The pressure for this pressure medium is produced by a pump 6 which sucks in hydraulic oil from a hydraulic oil container 7 and feeds to a multi-path distributor valve 9 through a conduit 8. This multi-path distributor valve 9 is connected through a return conduit 10 for the return of the hydraulic oil.

By means of a connection conduit 11, the multi-path distributor valve 9 stands in connection with a pressure intensifier 12, the latter being provided with a stepped piston 12a. The larger piston surface of the pressure intensifier 12 is disposed in a primary space 12b, and the smaller piston surface is disposed in a secondary space 12c.

A fourth connection of the multi-path distributor valve 9 stands in connection with a medium separator 14 via a connection conduit 13, which medium spearator has a piston 14a formed as a double piston. By means of this piston 14a, a primary side 14b and a secondary side 14c are produced in the medium separator 14. On the secondary side, the piston 14a is provided with a return spring 14d.

An operating medium of any choice, for example water, is contained in an operating medium -- supply or storage container 15. The operating medium can flow to the secondary side 14c of the medium separator 14 through a feed line 16 in which a back-pressure valve 17 is disposed. The secondary side 14c of the medium separator 14 stands further in communication with the secondary space 12c of the pressure intensifier 12 via a pressurized line 18 in which a back-pressure or check valve 19 is also associated with this pressurized line 18.

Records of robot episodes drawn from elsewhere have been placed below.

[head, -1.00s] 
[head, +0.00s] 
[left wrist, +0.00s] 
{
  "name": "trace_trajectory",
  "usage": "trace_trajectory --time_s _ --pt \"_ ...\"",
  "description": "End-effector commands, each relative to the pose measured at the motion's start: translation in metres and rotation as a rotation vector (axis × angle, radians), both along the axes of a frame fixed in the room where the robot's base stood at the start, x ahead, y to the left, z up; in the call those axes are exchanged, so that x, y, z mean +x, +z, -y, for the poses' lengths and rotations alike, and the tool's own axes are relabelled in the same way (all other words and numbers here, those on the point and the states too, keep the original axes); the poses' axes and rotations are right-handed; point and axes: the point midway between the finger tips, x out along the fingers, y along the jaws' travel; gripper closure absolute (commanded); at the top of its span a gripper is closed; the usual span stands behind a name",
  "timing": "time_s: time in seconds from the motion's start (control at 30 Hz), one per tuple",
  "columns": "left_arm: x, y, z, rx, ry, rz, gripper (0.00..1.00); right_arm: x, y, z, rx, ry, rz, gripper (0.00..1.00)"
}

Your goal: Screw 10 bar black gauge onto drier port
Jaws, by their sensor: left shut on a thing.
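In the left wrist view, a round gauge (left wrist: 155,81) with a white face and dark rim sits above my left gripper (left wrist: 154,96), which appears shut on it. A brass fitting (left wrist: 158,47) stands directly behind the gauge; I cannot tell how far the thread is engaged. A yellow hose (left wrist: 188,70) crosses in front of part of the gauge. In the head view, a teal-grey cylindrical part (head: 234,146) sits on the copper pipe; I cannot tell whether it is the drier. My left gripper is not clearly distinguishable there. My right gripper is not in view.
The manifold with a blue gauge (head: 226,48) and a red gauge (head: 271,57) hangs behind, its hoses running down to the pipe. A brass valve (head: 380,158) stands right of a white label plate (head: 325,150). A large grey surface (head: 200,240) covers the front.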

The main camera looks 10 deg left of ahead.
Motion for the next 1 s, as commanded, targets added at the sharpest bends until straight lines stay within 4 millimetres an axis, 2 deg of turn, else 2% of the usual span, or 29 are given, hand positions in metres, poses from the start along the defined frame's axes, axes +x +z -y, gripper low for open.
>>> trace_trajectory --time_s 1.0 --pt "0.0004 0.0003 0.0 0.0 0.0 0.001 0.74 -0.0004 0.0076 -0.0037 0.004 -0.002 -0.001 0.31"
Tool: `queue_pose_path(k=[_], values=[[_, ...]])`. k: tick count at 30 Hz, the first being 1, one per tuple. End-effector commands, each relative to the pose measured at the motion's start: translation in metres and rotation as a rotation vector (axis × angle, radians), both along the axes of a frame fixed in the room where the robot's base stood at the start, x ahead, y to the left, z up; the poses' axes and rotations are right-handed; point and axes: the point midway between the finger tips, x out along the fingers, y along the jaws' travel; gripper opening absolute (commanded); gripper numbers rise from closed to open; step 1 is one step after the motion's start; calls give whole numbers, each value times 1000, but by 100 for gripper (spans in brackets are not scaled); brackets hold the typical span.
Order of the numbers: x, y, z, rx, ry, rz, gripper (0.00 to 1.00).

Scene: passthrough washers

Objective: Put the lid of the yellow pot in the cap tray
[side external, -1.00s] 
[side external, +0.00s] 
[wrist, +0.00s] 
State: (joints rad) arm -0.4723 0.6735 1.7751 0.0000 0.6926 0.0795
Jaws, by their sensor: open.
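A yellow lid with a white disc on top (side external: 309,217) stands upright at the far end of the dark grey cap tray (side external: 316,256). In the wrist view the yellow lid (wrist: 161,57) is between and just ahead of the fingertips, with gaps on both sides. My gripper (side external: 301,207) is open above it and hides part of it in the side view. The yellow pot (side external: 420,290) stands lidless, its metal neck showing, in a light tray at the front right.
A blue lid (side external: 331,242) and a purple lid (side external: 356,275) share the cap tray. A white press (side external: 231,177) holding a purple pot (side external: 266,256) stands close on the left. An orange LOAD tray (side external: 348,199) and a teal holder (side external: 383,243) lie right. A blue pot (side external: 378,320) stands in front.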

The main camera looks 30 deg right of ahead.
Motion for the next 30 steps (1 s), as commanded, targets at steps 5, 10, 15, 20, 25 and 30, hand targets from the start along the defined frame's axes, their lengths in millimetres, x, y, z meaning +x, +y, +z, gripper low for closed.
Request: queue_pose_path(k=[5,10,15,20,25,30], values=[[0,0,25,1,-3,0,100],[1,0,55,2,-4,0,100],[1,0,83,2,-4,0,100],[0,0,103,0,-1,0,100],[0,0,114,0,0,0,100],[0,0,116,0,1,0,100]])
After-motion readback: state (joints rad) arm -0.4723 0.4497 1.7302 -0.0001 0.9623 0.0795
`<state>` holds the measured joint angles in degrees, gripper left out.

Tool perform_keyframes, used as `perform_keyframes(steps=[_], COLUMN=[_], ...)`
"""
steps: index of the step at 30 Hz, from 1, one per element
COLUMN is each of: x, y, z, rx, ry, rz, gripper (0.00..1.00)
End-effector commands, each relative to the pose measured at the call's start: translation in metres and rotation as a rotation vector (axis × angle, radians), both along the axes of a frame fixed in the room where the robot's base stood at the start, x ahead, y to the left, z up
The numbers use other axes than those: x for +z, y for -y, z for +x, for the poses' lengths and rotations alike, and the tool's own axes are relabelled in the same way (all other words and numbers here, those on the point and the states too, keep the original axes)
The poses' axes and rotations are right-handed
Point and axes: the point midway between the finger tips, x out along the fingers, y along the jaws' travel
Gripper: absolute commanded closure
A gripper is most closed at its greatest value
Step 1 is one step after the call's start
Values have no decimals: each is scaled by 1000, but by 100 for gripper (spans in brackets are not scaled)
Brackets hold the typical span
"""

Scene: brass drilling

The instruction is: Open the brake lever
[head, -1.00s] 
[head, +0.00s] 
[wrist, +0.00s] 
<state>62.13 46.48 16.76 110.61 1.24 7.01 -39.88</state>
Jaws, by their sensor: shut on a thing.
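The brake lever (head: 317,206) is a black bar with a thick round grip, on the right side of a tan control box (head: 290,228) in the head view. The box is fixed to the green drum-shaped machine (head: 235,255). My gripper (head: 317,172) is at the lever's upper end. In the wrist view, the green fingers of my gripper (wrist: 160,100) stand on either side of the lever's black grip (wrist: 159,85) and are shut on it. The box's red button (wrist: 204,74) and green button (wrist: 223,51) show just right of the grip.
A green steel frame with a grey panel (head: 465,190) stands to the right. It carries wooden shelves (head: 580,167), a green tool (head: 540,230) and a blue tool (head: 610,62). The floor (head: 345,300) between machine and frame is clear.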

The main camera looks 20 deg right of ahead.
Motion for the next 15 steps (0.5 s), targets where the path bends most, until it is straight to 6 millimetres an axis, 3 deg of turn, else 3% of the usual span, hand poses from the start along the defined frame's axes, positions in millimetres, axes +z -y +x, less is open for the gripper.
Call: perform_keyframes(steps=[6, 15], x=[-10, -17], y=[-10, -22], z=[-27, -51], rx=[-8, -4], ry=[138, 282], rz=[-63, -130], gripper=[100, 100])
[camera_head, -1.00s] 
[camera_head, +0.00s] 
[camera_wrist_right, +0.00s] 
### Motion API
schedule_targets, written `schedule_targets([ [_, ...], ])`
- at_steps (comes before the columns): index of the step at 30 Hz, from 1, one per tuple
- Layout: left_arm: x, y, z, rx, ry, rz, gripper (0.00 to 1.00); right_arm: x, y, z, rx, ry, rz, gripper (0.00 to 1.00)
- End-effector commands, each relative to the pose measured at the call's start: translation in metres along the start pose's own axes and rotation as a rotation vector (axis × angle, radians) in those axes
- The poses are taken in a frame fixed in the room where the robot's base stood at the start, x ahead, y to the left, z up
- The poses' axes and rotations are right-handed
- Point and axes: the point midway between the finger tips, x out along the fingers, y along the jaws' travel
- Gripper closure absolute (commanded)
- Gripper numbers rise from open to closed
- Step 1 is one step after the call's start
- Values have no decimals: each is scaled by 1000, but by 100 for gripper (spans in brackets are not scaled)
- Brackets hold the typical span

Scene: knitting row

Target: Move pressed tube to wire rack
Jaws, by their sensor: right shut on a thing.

The expansion swaging of the tube end 1 takes place as follows:

After the insertion of the probe 3 in the tube end 1 lying inside of the tube plate 2, the multi-path distributor valve 9 is turned into the position illustrated in FIG. 1. In this position it connects the conduit 8 with the connection conduit 13 and the return conduit 10 with the connection conduit 11. During the placing of the pump 6 into operation as a result of this position of the multi-path distributor valve 9, hydraulic oil is fed to the primary side of the medium separator 14, whereby the piston 14a is displaced against the force of the return spring 14d in the direction of the arrow illustrated in FIG. 1. In this manner with a closed back-pressure valve 17, the operating medium is forced through the pressurized line 18 from the secondary side 14c of the medium separator 14 into the secondary space 12c of the pressure intensifier 12, and indeed with simultaneous opening of the back-pressure valve 19.

This operating medium flows over the connection bore 5a into the annular space 5. By adjusting or balancing the volume of the secondary side 14c of the medium separator 14 with the volume of the secondary space 12c of the pressure intensifier 12 and with the volume of the annular space 5, it is guaranteed that the annular space 5 is completely filled. By the filling of the secondary space 12c with the operating medium standing under pressure, simultaneously the stepped piston 12a is displaced in the direction of the arrow illustrated in FIG. 1 so that hydraulic oil which is present in the primary space 12b of the pressure intensifier 12 can be fed back into the hydraulic container 7 via the connection conduit 11 and the return conduit 10.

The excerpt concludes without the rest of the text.